REPUBLIKA.CO.ID, JAKARTA -- Sebanyak 35 kapal pencuri ikan berhasil ditenggelamkan oleh jajaran TNI AL bekerja sama dengan Kementerian Kelautan dan Perikanan (KKP), dan Satuan Polairud Polri, Rabu (20/5). Penenggelaman kapal itu pun sudah didasarkan kepada keputusan hukum tetap yang diputuskan oleh Pengadilan Negeri setempat.
Penenggelaman 35 kapal pencuri ikan itu dilakukan secara bersamaan di lima tempat berbeda, yaitu 15 kapal di Bitung, Sulawesi Utara, menyebutkan, 15 kapal di wilayah perairan Bitung, Sulawesi Utara, 17 kapal di perairan Ranai, Kepulauan Natuna, satu kapal di Belawan, Medan, satu kapal lagi di Lhoksumawe, Nangroe Aceh Darussalam, dan satu kapal berikutnya di Tanjung Balai, Asahan, Sumatera Utara. Proses penenggelaman kapal itu diawali dengan peledakan oleh sejumlah Komando Pasukan Katak (Kopaska) TNI AL.
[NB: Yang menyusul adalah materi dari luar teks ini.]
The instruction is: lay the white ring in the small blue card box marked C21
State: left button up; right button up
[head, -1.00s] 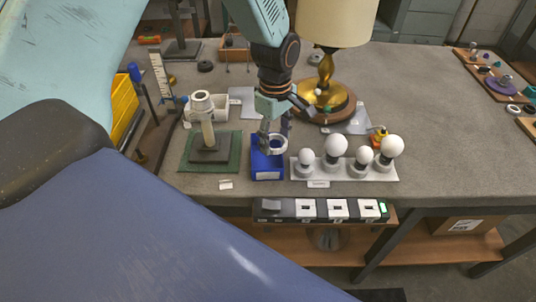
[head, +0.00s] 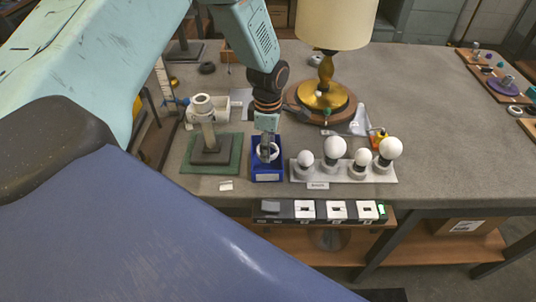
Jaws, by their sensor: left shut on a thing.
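The small blue card box (head: 267,178) stands near the front edge of the table, with a pale label on its front that is too small to read. The white ring (head: 272,155) shows at the box's opening, tilted, between the fingers of my left gripper (head: 267,156). My left gripper points down over the box and is shut on the ring. The gripper hides part of the ring, and I cannot tell whether the ring touches the box floor. My right gripper is not in view.
A white strip with several round bulbs (head: 334,147) stands just right of the box. A green mat (head: 228,163) with a post on a dark base is on the left. A brass lamp (head: 323,95) stands behind. A switch panel (head: 320,210) is below the front edge.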

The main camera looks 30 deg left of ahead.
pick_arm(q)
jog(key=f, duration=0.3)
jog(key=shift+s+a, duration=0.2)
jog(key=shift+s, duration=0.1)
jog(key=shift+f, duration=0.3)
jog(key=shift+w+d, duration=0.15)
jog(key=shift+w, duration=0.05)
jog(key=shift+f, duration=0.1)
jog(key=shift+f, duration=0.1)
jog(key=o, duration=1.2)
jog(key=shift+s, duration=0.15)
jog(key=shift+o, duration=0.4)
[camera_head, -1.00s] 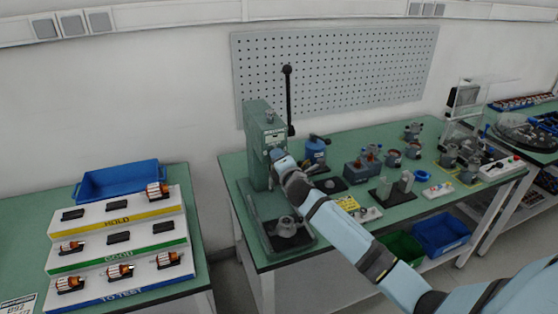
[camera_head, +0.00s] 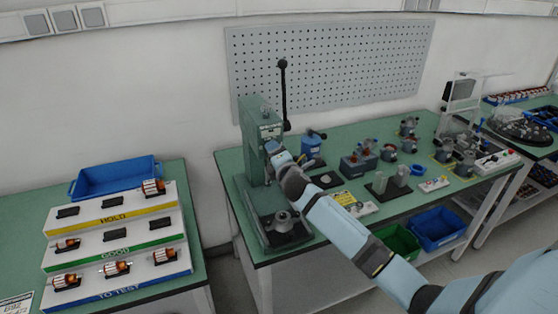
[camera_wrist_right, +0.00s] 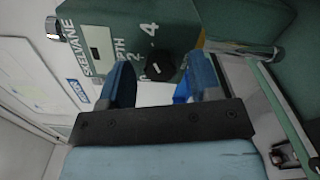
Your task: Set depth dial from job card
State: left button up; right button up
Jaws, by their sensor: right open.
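The green press (camera_head: 252,130) stands at the left end of the middle bench, with a black lever raised above it. In the right wrist view its face (camera_wrist_right: 125,25) carries the words STEELVANE and DEPTH, and the depth dial (camera_wrist_right: 160,67) is a black knob with a white mark beside printed numbers including 2 and 4. My right gripper (camera_head: 272,147) is at the press's front. In the wrist view its open fingers (camera_wrist_right: 161,72) appear on either side of the dial; contact cannot be told. A printed white card (camera_head: 16,304) lies at the lower left, too small to read. My left gripper is out of view.
A round metal part (camera_head: 284,218) sits on the press base. A blue device (camera_head: 312,143), a grey-blue block (camera_head: 357,165) and several pots stand to the right. The stepped rack (camera_head: 118,244) holds copper rotors on the left bench, before a blue bin (camera_head: 115,179).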

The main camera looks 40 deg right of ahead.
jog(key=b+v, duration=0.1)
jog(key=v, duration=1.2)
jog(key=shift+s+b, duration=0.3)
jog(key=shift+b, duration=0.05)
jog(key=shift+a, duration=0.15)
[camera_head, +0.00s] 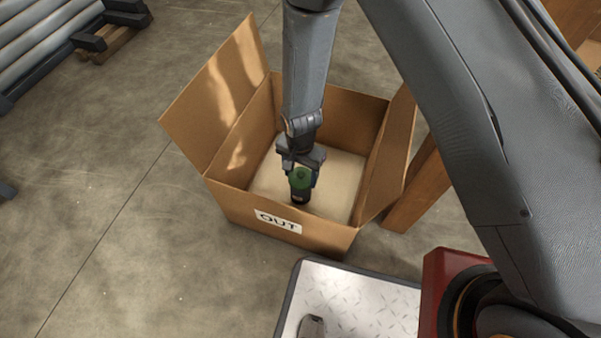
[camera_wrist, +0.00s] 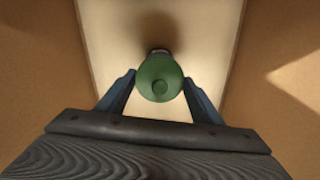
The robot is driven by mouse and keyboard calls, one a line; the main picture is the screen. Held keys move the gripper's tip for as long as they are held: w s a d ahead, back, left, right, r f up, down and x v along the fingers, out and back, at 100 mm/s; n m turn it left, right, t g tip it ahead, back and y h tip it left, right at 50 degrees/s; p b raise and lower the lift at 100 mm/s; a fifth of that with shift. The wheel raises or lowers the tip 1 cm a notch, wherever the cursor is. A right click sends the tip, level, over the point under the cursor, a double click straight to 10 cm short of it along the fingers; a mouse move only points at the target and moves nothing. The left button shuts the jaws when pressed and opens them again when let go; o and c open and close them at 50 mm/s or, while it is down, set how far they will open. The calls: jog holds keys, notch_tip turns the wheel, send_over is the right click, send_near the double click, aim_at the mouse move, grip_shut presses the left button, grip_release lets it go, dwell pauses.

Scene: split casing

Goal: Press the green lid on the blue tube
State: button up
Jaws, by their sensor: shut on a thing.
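The green lid (camera_head: 300,176) is inside or just above the open cardboard box, at my gripper. It also shows from its round top, with a small raised knob, in the wrist view (camera_wrist: 160,72). A dark piece (camera_head: 300,196) shows directly below the green lid, with a small pale mark; it looks black, not blue. My gripper (camera_wrist: 160,90) is shut on the green-lidded piece, with one finger on each side. No separate blue tube is seen. How far the lid sits on the dark piece cannot be told.
The cardboard box (camera_head: 232,200) is marked OUT, with its flaps open and a bare floor inside. A white tread-plate surface (camera_head: 355,300) with a dark rim lies in front. A wooden post (camera_head: 420,190) stands right of the box. Metal rollers (camera_head: 45,40) are at the far left.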

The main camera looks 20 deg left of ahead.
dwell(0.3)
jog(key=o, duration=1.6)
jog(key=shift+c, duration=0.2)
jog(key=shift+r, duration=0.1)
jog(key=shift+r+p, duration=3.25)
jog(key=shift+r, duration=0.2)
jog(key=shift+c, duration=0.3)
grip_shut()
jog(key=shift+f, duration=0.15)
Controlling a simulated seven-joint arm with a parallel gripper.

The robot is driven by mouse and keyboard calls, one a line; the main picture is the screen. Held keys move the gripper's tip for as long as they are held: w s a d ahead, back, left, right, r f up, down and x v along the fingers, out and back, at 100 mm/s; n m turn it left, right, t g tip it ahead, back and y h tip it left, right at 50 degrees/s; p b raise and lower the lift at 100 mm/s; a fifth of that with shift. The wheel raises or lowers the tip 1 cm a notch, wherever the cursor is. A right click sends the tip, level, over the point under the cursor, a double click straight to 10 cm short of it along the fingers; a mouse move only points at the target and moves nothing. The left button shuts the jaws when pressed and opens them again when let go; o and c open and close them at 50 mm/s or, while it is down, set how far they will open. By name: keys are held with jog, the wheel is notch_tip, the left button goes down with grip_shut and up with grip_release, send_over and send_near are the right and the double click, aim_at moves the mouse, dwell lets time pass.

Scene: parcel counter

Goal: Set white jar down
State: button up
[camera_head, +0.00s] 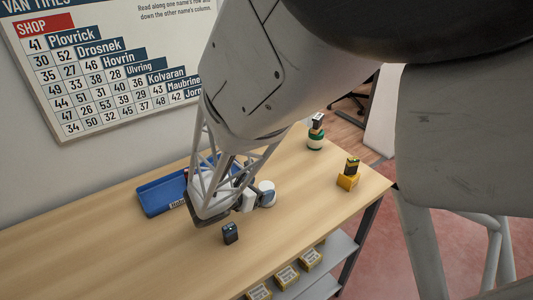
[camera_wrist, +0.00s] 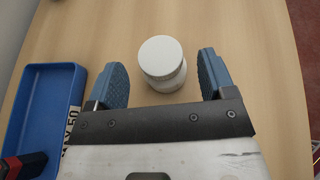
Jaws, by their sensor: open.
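The white jar (camera_wrist: 162,62) stands upright on the wooden counter in the wrist view. My gripper (camera_wrist: 162,72) is open, with one blue fingertip on each side of the jar and a visible gap on both sides. In the head view the jar (camera_head: 267,187) shows at the end of my gripper (camera_head: 258,199), partly hidden by it. The jar's base rests on the counter as far as the wrist view shows.
A blue tray (camera_head: 152,199) lies left of my gripper, with a red and dark item (camera_wrist: 22,165) in it. The counter between is clear.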

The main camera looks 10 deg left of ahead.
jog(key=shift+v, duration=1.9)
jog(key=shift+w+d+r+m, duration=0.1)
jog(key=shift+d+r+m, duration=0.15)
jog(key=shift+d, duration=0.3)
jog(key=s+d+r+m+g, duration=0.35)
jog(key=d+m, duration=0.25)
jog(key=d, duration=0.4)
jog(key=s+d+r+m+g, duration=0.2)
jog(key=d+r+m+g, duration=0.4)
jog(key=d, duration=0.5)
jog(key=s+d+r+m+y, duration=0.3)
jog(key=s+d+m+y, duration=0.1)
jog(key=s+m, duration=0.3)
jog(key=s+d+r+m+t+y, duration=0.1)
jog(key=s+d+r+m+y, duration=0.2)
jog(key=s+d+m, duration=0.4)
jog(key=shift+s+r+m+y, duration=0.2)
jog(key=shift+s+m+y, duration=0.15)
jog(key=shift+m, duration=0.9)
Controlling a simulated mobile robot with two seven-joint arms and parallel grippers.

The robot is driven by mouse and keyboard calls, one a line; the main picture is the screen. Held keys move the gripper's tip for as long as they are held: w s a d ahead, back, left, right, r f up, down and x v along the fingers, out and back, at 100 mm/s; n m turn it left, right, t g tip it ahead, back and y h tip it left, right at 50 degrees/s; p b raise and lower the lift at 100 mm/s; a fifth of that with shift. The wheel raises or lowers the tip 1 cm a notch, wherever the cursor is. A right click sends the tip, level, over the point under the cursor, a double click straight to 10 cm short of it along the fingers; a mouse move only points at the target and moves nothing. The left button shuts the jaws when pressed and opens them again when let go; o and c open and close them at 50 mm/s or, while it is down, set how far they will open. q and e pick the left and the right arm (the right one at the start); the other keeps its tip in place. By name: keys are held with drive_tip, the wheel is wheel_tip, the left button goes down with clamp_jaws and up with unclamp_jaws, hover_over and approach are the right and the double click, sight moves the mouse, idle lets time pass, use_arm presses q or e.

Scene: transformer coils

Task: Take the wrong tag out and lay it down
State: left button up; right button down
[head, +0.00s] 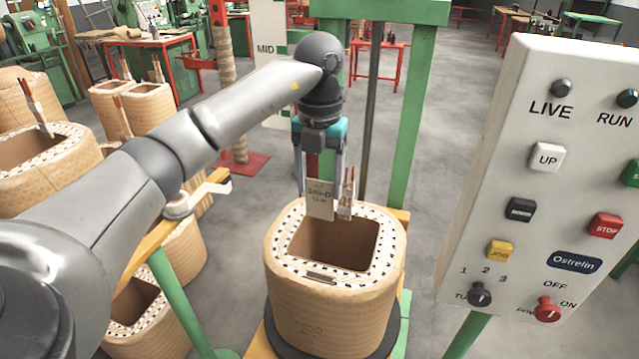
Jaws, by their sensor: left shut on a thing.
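My left gripper (320,178) points down above the far rim of the wrapped coil (330,305) in the middle. It is shut on a tan tag (320,199) with dark writing, only partly readable. The tag hangs upright at the coil's far rim; I cannot tell whether its lower edge touches the coil. Thin leads (347,194) with reddish tips stand up just right of the tag. A small flat piece (320,277) lies on the coil's near rim. My right gripper is not in view.
A control panel (545,190) with buttons and knobs stands close on the right. A green frame (410,110) rises behind the coil. Other wrapped coils (45,160) stand at the left. Red-legged benches (378,62) are farther back. Grey floor lies open between the coil and the panel.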

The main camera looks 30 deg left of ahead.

Kepala Dinas Penerangan (Kadispen) TNI AL, Laksamana Pertama TNI Manahan Simorangkir, memastikan, semua kapal-kapal itu telah mendapatkan penetapan dari pengadilan dan sudah bisa dimusnahkan atau ditenggelamkan. Penenggelaman itu, lanjut Manahan, adalah bagian dari proses hukum yang berlaku di Indonesia, khususnya dalam penegakan hukum di laut.
Penenggalaman kapal itu pun sudah memiliki payung hukum yang jelas, yaitu Pasal 69 Ayat 4 UU Perikanan No.45 tahun 2009 tentang perubahan atas Undang-Undang nomor 31 tahun 2004 tentang Perikanan. Kejelasana payung hukum ini pun diharapkan bisa menghindari kontroversi terkait penenggalaman kapal asing tersebut. ''Benda dan/atau alat yang digunakan dalam dan/atau yang dihasilkan dari tindak pidana perikanan dapat dirampas atau dimusnahkan setelah mendapat persetujuan Ketua Pengadilan Negeri,'' ujar Manahan dalam keterangan tertulis yang diterima Republika, Rabu (20/5).